By the same token, you and your spouse or Co-parent can actively negotiate through the issues of your case so that you can arrive at a settlement instead of delaying the case further and further. Bear in mind that you are not bound by the decisions of a family court judge as to how long your case will take. Many people believe that the family court judge determines how long a case will take. In actuality, this is not the case at all. Rather you and your Co-parent have direct control over how long your child custody takes.
However, in most cases, if your attorney does not push you towards settling your case and actively negotiating with your Co-parent or spouse in the divorce or child custody process, then you likely will not do so. People often waste opportunities to negotiate and settle a divorce case by not engaging the opposing attorney in conversation. Bear in mind that you have to work through children and property division issues in lots of divorce cases. If that’s the case, you need to make sure that you take advantage of every opportunity available to you when it comes to settling your case.
There is something about the downtime associated with the family law case where it lulls you into a sense of security where you think that the only times you have to do much in the case is during a hearing or trial.

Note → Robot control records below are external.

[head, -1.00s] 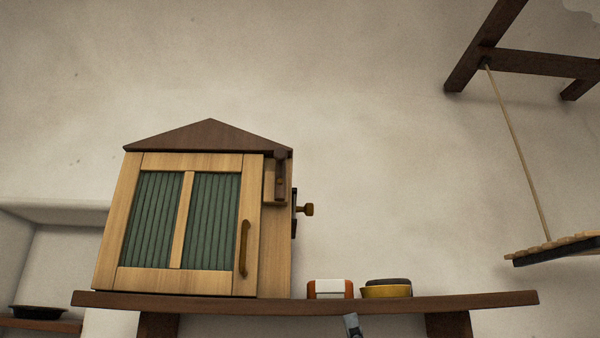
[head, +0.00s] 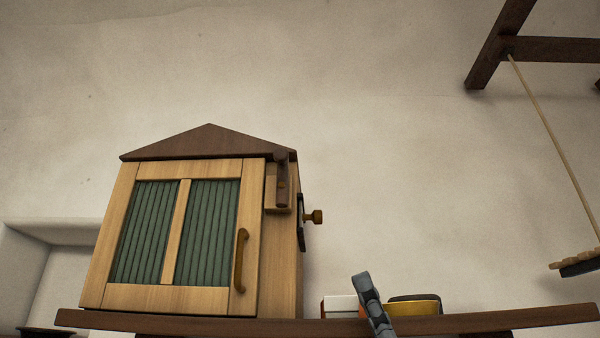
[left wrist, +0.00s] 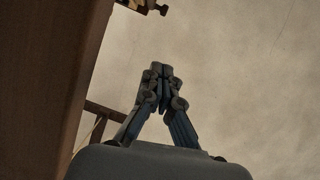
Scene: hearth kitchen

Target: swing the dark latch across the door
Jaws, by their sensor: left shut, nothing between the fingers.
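The small wooden cabinet stands on the shelf with its green-panelled door (head: 172,232) shut. The dark latch (head: 282,180) hangs upright on a light block at the door's upper right, beside the door and not across it. My left gripper (head: 362,280) rises in front of the shelf, to the right of and below the latch, apart from the cabinet. In the left wrist view the left gripper (left wrist: 161,70) has its fingertips together with nothing between them. My right gripper is in neither view.
A white and orange item (head: 338,306) and a yellow item (head: 425,307) sit on the brown shelf (head: 500,322) behind my left gripper. A hanging wooden rack (head: 580,262) is at the right.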

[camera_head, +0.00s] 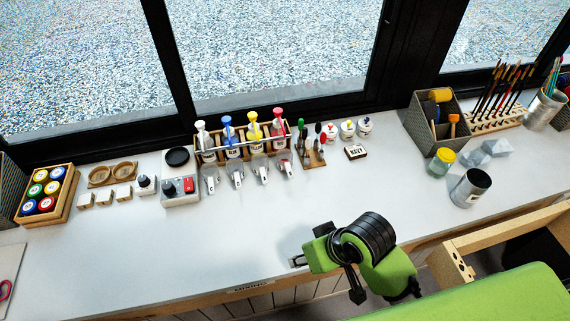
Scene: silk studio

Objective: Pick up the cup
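A grey metal cup (466,189) with a dark inside and a small label stands on the white counter (230,240) at the right. A green and black arm of mine comes in from the lower right, over the counter's front edge. Its end (298,261), with a small grey tip, is left of the cup and well apart from it. The fingers are too small and hidden to tell whether this right gripper is open or shut. No thing shows in it. My left gripper is not in view.
A jar with a yellow lid (441,161) and grey faceted blocks (490,152) stand close behind the cup. A tool bin (437,121), brush rack (498,118) and brush tin (543,110) are farther back. A bottle rack (243,152) stands at the back middle. The front middle counter is clear.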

If that’s the attitude that you have about your case, then it is likely that you will end up taking longer to complete the case than you otherwise would have to do. You can make decisions along the way in a case that otherwise could push you towards completing the case sooner rather than later.

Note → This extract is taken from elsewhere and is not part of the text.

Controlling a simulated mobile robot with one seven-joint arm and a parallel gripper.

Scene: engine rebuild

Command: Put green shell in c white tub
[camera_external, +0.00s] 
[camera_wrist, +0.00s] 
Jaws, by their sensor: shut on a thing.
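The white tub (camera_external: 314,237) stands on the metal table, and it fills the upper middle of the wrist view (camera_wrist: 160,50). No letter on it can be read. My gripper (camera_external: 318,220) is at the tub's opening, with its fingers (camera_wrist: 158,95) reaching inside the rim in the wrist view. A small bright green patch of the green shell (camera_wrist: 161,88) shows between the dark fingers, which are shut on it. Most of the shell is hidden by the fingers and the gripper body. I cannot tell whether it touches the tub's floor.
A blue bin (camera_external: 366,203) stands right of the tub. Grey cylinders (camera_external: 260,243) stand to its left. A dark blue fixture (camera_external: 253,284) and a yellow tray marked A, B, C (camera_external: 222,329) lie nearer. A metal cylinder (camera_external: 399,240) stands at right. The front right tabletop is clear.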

For example, one of those decisions would be to assist your Co-parent or spouse with providing them with information and documentation to allow you to make decisions regarding property division. Simple things like this will assist you in speeding up the progress of your case. If you are not proactive about providing simple information like this, your spouse and Co-parent would likely need to request this information via the discovery process. While there is nothing wrong with this, doing so will indeed take more time. So, if you want to save time, you can see to it that your opposing party is provided with this information proactively rather than forcing both of you to submit a request for discovery to one another. Discovery periods last for approximately 30 days, plus the time it takes to review your submissions. Unless your discovery requests are turned in simultaneously, you were looking at a delay of at least two months by waiting for this information.
Next, I would point you towards the benefit of having an attorney when preparing for mediation. Mediation is a process whereby you and your opposing party will select a neutral, independent attorney to help you broker a settlement agreement. Mediation is common to engage in for both divorce and child custody cases. Many times negotiations through mediation will occur both before temporary orders hearings and before trials. I have seen some family court judges require that you attempt to mediate your case multiple times before allowing you to attend a trial or mediation in their courtroom. This is because mediation is so successful at completing oh case by allowing you and your opposing party to take control for direct negotiation as facilitated by the mediator.

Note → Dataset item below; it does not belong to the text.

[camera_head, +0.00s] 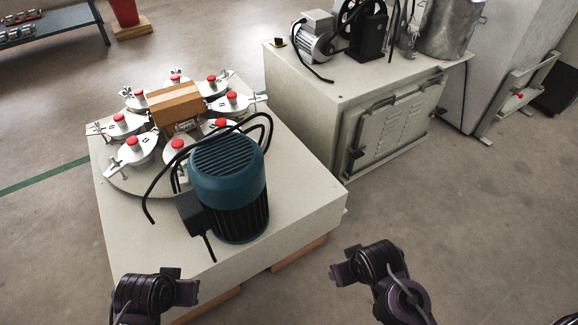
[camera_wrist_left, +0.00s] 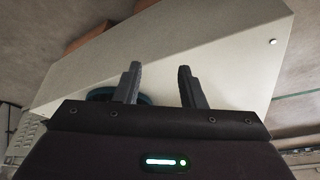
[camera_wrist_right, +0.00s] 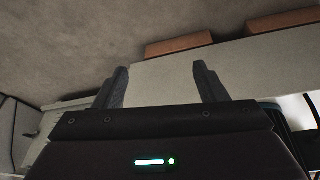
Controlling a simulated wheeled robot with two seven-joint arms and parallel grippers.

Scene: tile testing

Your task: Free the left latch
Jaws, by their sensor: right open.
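The grey cabinet (camera_head: 310,95) at the centre right has a louvred door panel (camera_head: 398,122) on its front. A small dark latch (camera_head: 356,153) sits at the panel's left edge. Another dark fitting (camera_head: 439,111) is at its right edge; its state is too small to tell. My left gripper (camera_head: 192,287) is low at the left, by the front of the tile machine; its fingers are apart and empty in the left wrist view (camera_wrist_left: 160,76). My right gripper (camera_head: 342,268) is over the floor below the cabinet, open and empty in the right wrist view (camera_wrist_right: 161,76). Neither touches the latch.
The machine's pale base (camera_head: 300,200) stands left of the cabinet, carrying a blue-green motor (camera_head: 227,170), black cables and a round plate with red-knobbed clamps. A motor (camera_head: 312,42) and metal vessel (camera_head: 450,30) stand on the cabinet. The floor (camera_head: 460,220) before the cabinet is clear.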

It would help if you had an attorney in mediation because this process is derived from your ability to problem solve in a creative fashion. Negotiation and family lowercase means that you will be presented with proposals and counter-proposals. You need to take those first encounter offers and be able to consider them and then come back with counteroffers. An attorney can help you determine a reasonable settlement offer to accept or if counter proposals need to be made.
Presenting evidence in a trial without an attorney
The rules of evidence are RM important factors in any family law trial. The rules of evidence will help a judge determine what documentation, testimony, and other types of physical evidence are admissible for your trial period; you may have a juicy or damning piece of evidence against your Co-parent or spouse, but if the evidence is inadmissible, then a jury or judge will not be able to consider it when making decisions in your case. The rules of evidence are also complex enough where it is unlikely that you will learn enough about them to represent yourself competently.
This is especially true if your opposing party has an attorney to represent them. Going against an experienced family law attorney in a trial is a recipe for disaster as it pertains to your case. That attorney will be able to utilize the rules of evidence against you to keep out potential pieces of evidence that could be harmful to their client’s case and helpful to yours. This is to say nothing of offering objections during the hearing, controlling the given testimony, and generally asking better questions on direct and cross-examination.
Many clients aren’t even aware of what the rules of evidence are before or even during a trial period again; while your attorney can provide you with a basic understanding of what the rules of evidence are and how they pertain to your case, this is not typically something that the attorney spends a lot of time going over with. Rather, the attorney is responsible for being able to handle matters like this. If you go through a divorce or child custody case and expect every document or person’s testimony to make it into the courtroom as evidence, you will be surprised at what you learn.
Preparation for a trial
One of the many benefits of having an attorney representing you in court is that you are not responsible for all trial material preparation and a general strategy. This would be like having an outside person step into your workplace and have to give a big presentation on a subject matter they know little about. That is the position you will be in in a trial without the experienced and helpful family law attorney guiding you. A trial is like a big presentation for work- if that presentation lasted for a couple of days and the lives and well-being of you and your family hung in the balance.
Preparing for a trial will probably be the costliest step of your case, both in terms of money and time. Bear in mind that your opposing party and attorney will prepare as diligently as you are for your case. As such, you need an attorney available to help think of questions to ask indirect and cross-examining situations, prepare a trial notebook with documents, pleadings, and motions previously filed so that you will be able to cross-reference them while you are in court, as well as to maintain negotiations with your Co-parent or spouse throughout the process.
As you can see, you will be responsible for balancing several things during a case where you otherwise might have issues. If you plan to represent yourself in a family law trial, you need to become familiar with the basics of offering evidence into the record. This is not as cut and dry as you might think and honestly does take a fair bit of practice even for attorneys to master. Lawyers take a class in law school called Evidence and deal in the meticulous process of laying a foundation, offering the document into evidence, and then responding to objections from opposing attorneys. This is an extremely painstaking process made more difficult by the stress and distractions of a courtroom environment.
When you are attempting to offer a document or other physical type of evidence into the record, you need to speak clearly and have thought ahead about what you planned to ask an offer to a judge. Simply making something available to the judge and then having them try to figure out what you want to do with it is not a good plan. Rather, it would be best if you had thought out how to bring the judge’s attention to the document, integrate it into your questions, and then work towards admitting the document.